Die Wirtschaft setzt ebenso auf Mobilität
In der Wirtschaft hofft man ebenso auf Fortschritte bei der Jugendmobilität, sie könnte "neuen Schwung" in das Wirtschaftswachstum bringen, sagt der einflussreiche britische Unternehmerverband CBI. Insgesamt bewertet die Wirtschaft das Abkommen positiv. Dass sich London in Sachen Lebensmittelhygiene wieder an EU-Standards orientieren will, dürfte den Handel erleichtern. Das wäre laut CBI ein "großer Gewinn" für britsche Unternehmen.

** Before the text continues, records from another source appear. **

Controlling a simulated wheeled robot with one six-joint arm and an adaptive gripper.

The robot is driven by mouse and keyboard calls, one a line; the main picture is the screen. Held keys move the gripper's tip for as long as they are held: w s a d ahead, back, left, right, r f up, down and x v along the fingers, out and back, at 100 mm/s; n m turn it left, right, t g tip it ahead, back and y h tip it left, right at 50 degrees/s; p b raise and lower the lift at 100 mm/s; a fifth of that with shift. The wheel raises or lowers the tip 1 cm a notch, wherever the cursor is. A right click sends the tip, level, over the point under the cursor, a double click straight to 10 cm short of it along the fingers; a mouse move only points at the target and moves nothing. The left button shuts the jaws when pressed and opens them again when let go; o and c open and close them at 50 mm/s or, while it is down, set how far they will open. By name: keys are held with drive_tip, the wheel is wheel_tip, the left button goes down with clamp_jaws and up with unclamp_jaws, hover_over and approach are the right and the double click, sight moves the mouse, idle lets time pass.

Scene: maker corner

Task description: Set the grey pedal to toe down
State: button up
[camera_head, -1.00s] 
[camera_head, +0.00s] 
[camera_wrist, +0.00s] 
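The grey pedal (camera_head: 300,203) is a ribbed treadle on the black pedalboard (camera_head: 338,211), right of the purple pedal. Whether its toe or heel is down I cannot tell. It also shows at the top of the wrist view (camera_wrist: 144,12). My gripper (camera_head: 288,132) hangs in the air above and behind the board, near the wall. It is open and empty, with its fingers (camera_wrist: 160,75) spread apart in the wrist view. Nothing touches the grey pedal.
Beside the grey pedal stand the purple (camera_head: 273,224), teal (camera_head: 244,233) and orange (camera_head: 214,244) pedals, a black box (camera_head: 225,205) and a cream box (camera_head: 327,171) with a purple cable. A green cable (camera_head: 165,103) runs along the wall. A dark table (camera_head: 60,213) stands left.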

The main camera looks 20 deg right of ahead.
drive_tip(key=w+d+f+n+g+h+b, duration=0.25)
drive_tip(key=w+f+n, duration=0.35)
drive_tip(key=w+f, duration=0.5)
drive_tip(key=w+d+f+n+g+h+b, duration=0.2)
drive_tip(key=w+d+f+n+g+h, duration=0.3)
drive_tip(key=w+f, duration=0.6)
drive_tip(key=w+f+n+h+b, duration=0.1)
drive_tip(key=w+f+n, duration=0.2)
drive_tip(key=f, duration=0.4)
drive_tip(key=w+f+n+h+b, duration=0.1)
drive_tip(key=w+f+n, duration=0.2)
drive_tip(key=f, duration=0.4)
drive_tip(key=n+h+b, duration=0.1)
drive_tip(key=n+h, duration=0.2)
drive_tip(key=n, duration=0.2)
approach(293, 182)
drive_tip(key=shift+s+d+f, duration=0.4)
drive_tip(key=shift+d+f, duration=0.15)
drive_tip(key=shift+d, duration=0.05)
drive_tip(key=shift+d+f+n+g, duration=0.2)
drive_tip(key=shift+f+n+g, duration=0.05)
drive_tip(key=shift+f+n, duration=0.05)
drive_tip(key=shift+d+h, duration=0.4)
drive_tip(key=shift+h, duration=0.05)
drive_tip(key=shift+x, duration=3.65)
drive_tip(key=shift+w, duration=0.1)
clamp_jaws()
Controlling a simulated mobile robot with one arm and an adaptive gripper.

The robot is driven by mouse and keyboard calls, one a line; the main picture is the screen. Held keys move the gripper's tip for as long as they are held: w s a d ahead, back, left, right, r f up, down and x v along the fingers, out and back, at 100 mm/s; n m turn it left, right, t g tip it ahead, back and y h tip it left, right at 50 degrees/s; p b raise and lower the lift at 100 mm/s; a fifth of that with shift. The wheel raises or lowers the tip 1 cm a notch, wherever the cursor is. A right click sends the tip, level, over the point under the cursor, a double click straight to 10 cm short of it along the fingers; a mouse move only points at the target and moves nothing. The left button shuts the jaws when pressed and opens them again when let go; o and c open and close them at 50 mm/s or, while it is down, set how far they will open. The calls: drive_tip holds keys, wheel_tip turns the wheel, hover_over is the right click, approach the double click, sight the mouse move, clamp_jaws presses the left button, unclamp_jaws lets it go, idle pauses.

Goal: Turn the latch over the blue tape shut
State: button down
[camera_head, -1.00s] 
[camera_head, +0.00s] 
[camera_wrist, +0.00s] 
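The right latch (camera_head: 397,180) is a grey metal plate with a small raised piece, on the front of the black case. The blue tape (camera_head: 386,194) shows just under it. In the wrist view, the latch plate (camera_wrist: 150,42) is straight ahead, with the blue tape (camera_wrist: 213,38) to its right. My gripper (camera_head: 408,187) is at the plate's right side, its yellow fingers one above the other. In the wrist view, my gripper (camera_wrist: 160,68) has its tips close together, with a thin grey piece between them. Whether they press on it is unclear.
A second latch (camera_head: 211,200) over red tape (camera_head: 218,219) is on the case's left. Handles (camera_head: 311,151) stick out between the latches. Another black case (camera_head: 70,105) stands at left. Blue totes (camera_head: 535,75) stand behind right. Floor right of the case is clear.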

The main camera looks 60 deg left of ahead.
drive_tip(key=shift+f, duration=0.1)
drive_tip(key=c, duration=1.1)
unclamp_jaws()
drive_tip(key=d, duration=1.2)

Das Abkommen zeige, dass sich das Klima in den gegenseitigen Beziehungen deutlich verbessert habe, sagt auch Ulrich Hoppe, Hauptgeschäftsführer der Deutsch-Britischen Industrie- und Handelskammer.
So sehr sich die Briten mit diesem Abkommen auch auf die EU zubewegen: Starmers Regierung wird weiterhin auf wichtigen Prinzipien beharren. Und eine Rückkehr in die EU steht nach wie vor außer Frage.